Written exercise: Locate every line in the records below that contains the word "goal", and copy each one.
# # #
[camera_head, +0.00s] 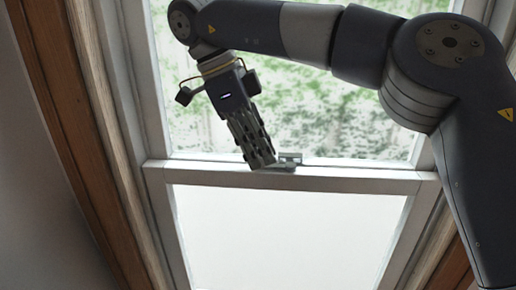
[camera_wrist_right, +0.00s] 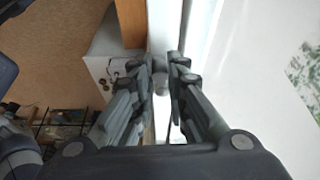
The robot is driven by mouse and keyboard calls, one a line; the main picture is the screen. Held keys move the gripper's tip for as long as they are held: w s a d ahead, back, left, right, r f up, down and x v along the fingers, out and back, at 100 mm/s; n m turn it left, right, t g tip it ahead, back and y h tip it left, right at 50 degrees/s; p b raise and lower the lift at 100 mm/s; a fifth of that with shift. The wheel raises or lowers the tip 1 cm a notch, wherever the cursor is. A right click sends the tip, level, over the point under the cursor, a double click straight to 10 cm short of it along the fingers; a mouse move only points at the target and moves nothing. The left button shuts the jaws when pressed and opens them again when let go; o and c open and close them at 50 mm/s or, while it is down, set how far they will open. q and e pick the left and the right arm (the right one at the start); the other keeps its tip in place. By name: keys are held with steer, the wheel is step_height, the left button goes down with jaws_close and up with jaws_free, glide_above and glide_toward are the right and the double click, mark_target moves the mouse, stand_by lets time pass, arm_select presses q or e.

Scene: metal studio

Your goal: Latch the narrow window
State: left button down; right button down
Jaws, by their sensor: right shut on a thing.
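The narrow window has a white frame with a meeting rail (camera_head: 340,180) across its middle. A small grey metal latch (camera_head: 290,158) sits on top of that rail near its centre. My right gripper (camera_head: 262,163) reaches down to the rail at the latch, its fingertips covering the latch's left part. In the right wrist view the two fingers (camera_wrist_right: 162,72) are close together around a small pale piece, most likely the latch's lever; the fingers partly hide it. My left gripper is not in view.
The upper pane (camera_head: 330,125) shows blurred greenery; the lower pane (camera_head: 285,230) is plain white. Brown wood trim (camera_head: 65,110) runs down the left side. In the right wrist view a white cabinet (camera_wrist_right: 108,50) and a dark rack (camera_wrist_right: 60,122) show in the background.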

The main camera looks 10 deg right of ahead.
# # #
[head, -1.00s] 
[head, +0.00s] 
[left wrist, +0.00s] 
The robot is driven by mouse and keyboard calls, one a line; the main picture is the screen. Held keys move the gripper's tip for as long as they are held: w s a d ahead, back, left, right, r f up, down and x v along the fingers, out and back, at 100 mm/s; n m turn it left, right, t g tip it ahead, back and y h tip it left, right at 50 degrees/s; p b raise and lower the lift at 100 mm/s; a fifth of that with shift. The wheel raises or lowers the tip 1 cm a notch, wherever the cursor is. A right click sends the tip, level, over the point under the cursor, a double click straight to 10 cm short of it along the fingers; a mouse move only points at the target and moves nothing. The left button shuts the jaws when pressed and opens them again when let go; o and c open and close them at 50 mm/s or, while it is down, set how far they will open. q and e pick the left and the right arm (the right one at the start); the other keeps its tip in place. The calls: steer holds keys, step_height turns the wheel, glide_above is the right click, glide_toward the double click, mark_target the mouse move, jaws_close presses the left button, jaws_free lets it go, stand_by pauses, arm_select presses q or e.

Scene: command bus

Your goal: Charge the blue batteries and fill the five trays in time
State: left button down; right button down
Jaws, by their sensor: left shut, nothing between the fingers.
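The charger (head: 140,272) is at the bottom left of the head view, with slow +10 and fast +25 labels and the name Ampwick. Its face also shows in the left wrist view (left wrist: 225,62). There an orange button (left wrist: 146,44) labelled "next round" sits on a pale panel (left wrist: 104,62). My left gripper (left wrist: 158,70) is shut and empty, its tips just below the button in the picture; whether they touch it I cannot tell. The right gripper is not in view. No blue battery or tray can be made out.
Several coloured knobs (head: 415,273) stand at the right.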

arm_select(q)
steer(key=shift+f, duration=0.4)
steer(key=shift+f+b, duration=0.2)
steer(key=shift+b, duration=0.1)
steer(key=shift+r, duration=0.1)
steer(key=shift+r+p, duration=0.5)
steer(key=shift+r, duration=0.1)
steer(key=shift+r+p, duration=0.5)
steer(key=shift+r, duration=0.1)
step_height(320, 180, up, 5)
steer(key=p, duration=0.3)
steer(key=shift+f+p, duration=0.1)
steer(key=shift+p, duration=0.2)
# # #
Solution to the exercise:
Your goal: Latch the narrow window
Your goal: Charge the blue batteries and fill the five trays in time

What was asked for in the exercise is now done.